• **Stated problem**
Gather all lines from the material that contain "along".

• **Provided material**
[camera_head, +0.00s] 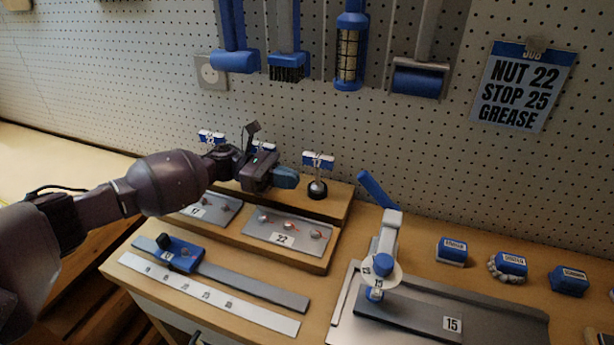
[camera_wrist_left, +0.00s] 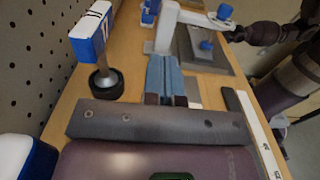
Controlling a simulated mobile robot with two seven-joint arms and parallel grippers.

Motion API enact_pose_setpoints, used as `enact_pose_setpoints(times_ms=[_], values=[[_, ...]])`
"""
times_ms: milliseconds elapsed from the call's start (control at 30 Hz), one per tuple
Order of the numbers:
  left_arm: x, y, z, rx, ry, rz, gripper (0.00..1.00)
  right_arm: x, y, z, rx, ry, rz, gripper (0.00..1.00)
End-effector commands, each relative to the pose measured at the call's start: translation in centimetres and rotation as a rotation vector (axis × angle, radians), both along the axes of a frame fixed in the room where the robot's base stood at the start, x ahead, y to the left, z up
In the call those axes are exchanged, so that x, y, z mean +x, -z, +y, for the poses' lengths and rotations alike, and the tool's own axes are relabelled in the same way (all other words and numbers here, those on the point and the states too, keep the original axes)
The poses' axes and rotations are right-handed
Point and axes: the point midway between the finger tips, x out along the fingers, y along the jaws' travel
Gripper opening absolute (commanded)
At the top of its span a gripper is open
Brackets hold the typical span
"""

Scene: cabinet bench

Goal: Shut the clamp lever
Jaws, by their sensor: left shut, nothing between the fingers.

• **Expected output**
End-effector commands, each relative to the pose measured at the call's start: translation in centimetres and rotation as a rotation vector (axis × angle, radians), both along the axes of a frame fixed in the room where the robot's base stood at the start, x ahead, y to the left, z up
Point and axes: the point midway between the finger tips, x out along the fingers, y along the jaws' travel

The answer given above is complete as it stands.